> **Objective**: Exact repetition is required: output every record in full.
***** Data for this task
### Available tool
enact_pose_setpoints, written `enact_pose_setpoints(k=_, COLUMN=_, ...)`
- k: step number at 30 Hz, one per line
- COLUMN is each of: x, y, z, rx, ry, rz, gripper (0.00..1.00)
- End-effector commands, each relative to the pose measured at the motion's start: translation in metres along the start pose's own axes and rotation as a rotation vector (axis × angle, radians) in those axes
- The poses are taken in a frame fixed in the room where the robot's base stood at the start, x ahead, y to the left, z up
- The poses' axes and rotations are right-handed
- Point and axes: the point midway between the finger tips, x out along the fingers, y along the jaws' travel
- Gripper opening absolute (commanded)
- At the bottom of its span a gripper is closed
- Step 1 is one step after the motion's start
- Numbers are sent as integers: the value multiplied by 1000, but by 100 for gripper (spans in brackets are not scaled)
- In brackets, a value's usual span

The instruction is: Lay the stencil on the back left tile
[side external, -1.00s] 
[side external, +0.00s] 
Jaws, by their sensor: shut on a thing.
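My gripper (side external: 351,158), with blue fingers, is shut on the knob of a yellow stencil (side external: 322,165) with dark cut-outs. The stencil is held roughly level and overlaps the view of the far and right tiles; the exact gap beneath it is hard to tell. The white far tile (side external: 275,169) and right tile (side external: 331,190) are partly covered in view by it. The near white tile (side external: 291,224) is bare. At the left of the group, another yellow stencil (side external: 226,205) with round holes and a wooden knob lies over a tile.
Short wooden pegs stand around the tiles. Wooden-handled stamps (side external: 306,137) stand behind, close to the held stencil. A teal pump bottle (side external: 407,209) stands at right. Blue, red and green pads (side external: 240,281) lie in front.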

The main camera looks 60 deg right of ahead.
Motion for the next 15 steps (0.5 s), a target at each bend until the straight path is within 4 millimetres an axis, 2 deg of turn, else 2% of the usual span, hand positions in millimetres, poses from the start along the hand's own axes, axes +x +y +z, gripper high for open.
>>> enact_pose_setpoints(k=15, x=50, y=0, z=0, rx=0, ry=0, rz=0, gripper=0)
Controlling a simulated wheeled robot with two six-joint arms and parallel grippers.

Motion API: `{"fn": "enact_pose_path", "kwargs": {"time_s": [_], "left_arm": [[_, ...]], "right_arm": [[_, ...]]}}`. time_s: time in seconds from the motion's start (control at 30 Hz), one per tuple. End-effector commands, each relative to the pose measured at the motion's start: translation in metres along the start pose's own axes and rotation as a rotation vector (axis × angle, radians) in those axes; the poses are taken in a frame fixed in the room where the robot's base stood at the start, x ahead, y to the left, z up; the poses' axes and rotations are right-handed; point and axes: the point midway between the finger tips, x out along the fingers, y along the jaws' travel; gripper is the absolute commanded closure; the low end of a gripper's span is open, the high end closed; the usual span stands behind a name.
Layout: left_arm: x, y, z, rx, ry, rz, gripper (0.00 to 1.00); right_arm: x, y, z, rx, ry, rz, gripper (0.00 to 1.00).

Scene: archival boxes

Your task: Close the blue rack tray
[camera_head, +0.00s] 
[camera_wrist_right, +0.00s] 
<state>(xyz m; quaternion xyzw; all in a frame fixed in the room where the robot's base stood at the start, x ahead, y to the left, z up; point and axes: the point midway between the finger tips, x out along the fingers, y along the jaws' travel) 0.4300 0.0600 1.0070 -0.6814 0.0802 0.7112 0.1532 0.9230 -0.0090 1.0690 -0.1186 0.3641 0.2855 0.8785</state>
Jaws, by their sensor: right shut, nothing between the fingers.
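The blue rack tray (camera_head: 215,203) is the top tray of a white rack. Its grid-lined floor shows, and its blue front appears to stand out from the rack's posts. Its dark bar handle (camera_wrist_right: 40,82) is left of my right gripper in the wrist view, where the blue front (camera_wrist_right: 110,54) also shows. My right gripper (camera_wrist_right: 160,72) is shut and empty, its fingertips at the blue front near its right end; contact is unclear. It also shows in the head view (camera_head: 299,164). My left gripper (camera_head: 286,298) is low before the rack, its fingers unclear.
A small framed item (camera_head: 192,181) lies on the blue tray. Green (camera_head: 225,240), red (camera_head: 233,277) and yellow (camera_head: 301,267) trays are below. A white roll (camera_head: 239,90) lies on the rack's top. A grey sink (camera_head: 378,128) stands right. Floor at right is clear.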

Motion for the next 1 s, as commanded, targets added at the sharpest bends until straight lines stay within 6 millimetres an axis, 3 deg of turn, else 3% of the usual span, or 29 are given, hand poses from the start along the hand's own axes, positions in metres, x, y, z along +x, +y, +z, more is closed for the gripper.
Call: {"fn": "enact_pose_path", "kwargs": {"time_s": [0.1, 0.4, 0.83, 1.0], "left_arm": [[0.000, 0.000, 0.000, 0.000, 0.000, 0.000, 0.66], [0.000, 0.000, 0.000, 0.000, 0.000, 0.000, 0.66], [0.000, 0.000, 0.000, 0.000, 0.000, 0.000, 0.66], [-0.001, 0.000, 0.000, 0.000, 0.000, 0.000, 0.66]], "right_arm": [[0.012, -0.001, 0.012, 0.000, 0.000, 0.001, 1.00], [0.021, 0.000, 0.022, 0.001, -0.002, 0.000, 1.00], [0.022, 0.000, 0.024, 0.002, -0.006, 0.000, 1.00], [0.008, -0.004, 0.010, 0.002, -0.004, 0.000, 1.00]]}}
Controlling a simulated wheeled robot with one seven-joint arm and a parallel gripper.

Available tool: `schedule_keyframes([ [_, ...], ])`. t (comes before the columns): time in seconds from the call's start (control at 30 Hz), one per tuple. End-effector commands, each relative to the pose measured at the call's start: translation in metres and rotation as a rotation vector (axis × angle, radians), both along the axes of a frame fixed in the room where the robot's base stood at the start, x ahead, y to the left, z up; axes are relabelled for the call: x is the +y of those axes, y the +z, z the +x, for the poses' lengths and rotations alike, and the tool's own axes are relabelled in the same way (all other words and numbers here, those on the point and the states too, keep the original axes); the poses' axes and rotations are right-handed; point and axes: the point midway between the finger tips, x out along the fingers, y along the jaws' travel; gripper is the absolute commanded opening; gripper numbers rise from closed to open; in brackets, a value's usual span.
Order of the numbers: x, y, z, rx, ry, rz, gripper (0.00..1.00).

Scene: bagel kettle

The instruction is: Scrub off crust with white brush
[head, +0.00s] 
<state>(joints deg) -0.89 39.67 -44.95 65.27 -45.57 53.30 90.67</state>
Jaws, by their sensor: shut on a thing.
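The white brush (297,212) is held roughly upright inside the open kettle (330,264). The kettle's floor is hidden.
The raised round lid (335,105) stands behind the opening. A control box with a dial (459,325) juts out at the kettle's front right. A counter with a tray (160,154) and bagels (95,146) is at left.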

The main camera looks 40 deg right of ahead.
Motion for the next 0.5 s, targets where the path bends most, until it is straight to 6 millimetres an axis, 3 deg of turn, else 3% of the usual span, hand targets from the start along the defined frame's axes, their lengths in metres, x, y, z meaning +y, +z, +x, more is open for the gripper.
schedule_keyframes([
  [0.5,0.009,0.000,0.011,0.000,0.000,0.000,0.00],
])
**********
> **Solution below**:
### Available tool
enact_pose_setpoints, written `enact_pose_setpoints(k=_, COLUMN=_, ...)`
- k: step number at 30 Hz, one per line
- COLUMN is each of: x, y, z, rx, ry, rz, gripper (0.00..1.00)
- End-effector commands, each relative to the pose measured at the motion's start: translation in metres along the start pose's own axes and rotation as a rotation vector (axis × angle, radians) in those axes
- The poses are taken in a frame fixed in the room where the robot's base stood at the start, x ahead, y to the left, z up
- The poses' axes and rotations are right-handed
- Point and axes: the point midway between the finger tips, x out along the fingers, y along the jaws' travel
- Gripper opening absolute (commanded)
- At the bottom of its span a gripper is closed
- Step 1 is one step after the motion's start
- Numbers are sent as integers: the value multiplied by 1000, but by 100 for gripper (spans in brackets are not scaled)
- In brackets, a value's usual span

The instruction is: Lay the stencil on the back left tile
[side external, -1.00s] 
[side external, +0.00s] 
Jaws, by their sensor: shut on a thing.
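My gripper (side external: 351,158), with blue fingers, is shut on the knob of a yellow stencil (side external: 322,165) with dark cut-outs. The stencil is held roughly level and overlaps the view of the far and right tiles; the exact gap beneath it is hard to tell. The white far tile (side external: 275,169) and right tile (side external: 331,190) are partly covered in view by it. The near white tile (side external: 291,224) is bare. At the left of the group, another yellow stencil (side external: 226,205) with round holes and a wooden knob lies over a tile.
Short wooden pegs stand around the tiles. Wooden-handled stamps (side external: 306,137) stand behind, close to the held stencil. A teal pump bottle (side external: 407,209) stands at right. Blue, red and green pads (side external: 240,281) lie in front.

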The main camera looks 60 deg right of ahead.
Motion for the next 15 steps (0.5 s), a target at each bend until the straight path is within 4 millimetres an axis, 2 deg of turn, else 2% of the usual span, hand positions in millimetres, poses from the start along the hand's own axes, axes +x +y +z, gripper high for open.
>>> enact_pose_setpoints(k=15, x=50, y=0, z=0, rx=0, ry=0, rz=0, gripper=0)
Controlling a simulated wheeled robot with two six-joint arms and parallel grippers.

Motion API: `{"fn": "enact_pose_path", "kwargs": {"time_s": [_], "left_arm": [[_, ...]], "right_arm": [[_, ...]]}}`. time_s: time in seconds from the motion's start (control at 30 Hz), one per tuple. End-effector commands, each relative to the pose measured at the motion's start: translation in metres along the start pose's own axes and rotation as a rotation vector (axis × angle, radians) in those axes; the poses are taken in a frame fixed in the room where the robot's base stood at the start, x ahead, y to the left, z up; the poses' axes and rotations are right-handed; point and axes: the point midway between the finger tips, x out along the fingers, y along the jaws' travel; gripper is the absolute commanded closure; the low end of a gripper's span is open, the high end closed; the usual span stands behind a name.
Layout: left_arm: x, y, z, rx, ry, rz, gripper (0.00 to 1.00); right_arm: x, y, z, rx, ry, rz, gripper (0.00 to 1.00).

Scene: archival boxes

Your task: Close the blue rack tray
[camera_head, +0.00s] 
[camera_wrist_right, +0.00s] 
<state>(xyz m; quaternion xyzw; all in a frame fixed in the room where the robot's base stood at the start, x ahead, y to the left, z up; point and axes: the point midway between the finger tips, x out along the fingers, y along the jaws' travel) 0.4300 0.0600 1.0070 -0.6814 0.0802 0.7112 0.1532 0.9230 -0.0090 1.0690 -0.1186 0.3641 0.2855 0.8785</state>
Jaws, by their sensor: right shut, nothing between the fingers.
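The blue rack tray (camera_head: 215,203) is the top tray of a white rack. Its grid-lined floor shows, and its blue front appears to stand out from the rack's posts. Its dark bar handle (camera_wrist_right: 40,82) is left of my right gripper in the wrist view, where the blue front (camera_wrist_right: 110,54) also shows. My right gripper (camera_wrist_right: 160,72) is shut and empty, its fingertips at the blue front near its right end; contact is unclear. It also shows in the head view (camera_head: 299,164). My left gripper (camera_head: 286,298) is low before the rack, its fingers unclear.
A small framed item (camera_head: 192,181) lies on the blue tray. Green (camera_head: 225,240), red (camera_head: 233,277) and yellow (camera_head: 301,267) trays are below. A white roll (camera_head: 239,90) lies on the rack's top. A grey sink (camera_head: 378,128) stands right. Floor at right is clear.

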Motion for the next 1 s, as commanded, targets added at the sharpest bends until straight lines stay within 6 millimetres an axis, 3 deg of turn, else 3% of the usual span, or 29 are given, hand poses from the start along the hand's own axes, positions in metres, x, y, z along +x, +y, +z, more is closed for the gripper.
Call: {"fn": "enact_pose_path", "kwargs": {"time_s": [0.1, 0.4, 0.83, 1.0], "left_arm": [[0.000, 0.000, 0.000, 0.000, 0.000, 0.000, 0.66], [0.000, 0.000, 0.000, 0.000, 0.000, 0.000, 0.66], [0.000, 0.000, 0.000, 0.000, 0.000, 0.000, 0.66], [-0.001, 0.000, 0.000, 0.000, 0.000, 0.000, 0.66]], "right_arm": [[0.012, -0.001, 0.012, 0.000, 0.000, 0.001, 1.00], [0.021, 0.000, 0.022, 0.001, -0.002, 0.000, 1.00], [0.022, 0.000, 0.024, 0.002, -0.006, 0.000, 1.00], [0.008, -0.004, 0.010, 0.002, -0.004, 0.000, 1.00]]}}
Controlling a simulated wheeled robot with one seven-joint arm and a parallel gripper.

Available tool: `schedule_keyframes([ [_, ...], ])`. t (comes before the columns): time in seconds from the call's start (control at 30 Hz), one per tuple. End-effector commands, each relative to the pose measured at the call's start: translation in metres and rotation as a rotation vector (axis × angle, radians), both along the axes of a frame fixed in the room where the robot's base stood at the start, x ahead, y to the left, z up; axes are relabelled for the call: x is the +y of those axes, y the +z, z the +x, for the poses' lengths and rotations alike, and the tool's own axes are relabelled in the same way (all other words and numbers here, those on the point and the states too, keep the original axes); the poses' axes and rotations are right-handed; point and axes: the point midway between the finger tips, x out along the fingers, y along the jaws' travel; gripper is the absolute commanded opening; gripper numbers rise from closed to open; in brackets, a value's usual span.
Order of the numbers: x, y, z, rx, ry, rz, gripper (0.00..1.00).

Scene: bagel kettle

The instruction is: Scrub off crust with white brush
[head, +0.00s] 
<state>(joints deg) -0.89 39.67 -44.95 65.27 -45.57 53.30 90.67</state>
Jaws, by their sensor: shut on a thing.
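The white brush (297,212) is held roughly upright inside the open kettle (330,264). The kettle's floor is hidden.
The raised round lid (335,105) stands behind the opening. A control box with a dial (459,325) juts out at the kettle's front right. A counter with a tray (160,154) and bagels (95,146) is at left.

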The main camera looks 40 deg right of ahead.
Motion for the next 0.5 s, targets where the path bends most, until it is straight to 6 millimetres an axis, 3 deg of turn, else 3% of the usual span, hand targets from the start along the defined frame's axes, their lengths in metres, x, y, z meaning +y, +z, +x, more is open for the gripper.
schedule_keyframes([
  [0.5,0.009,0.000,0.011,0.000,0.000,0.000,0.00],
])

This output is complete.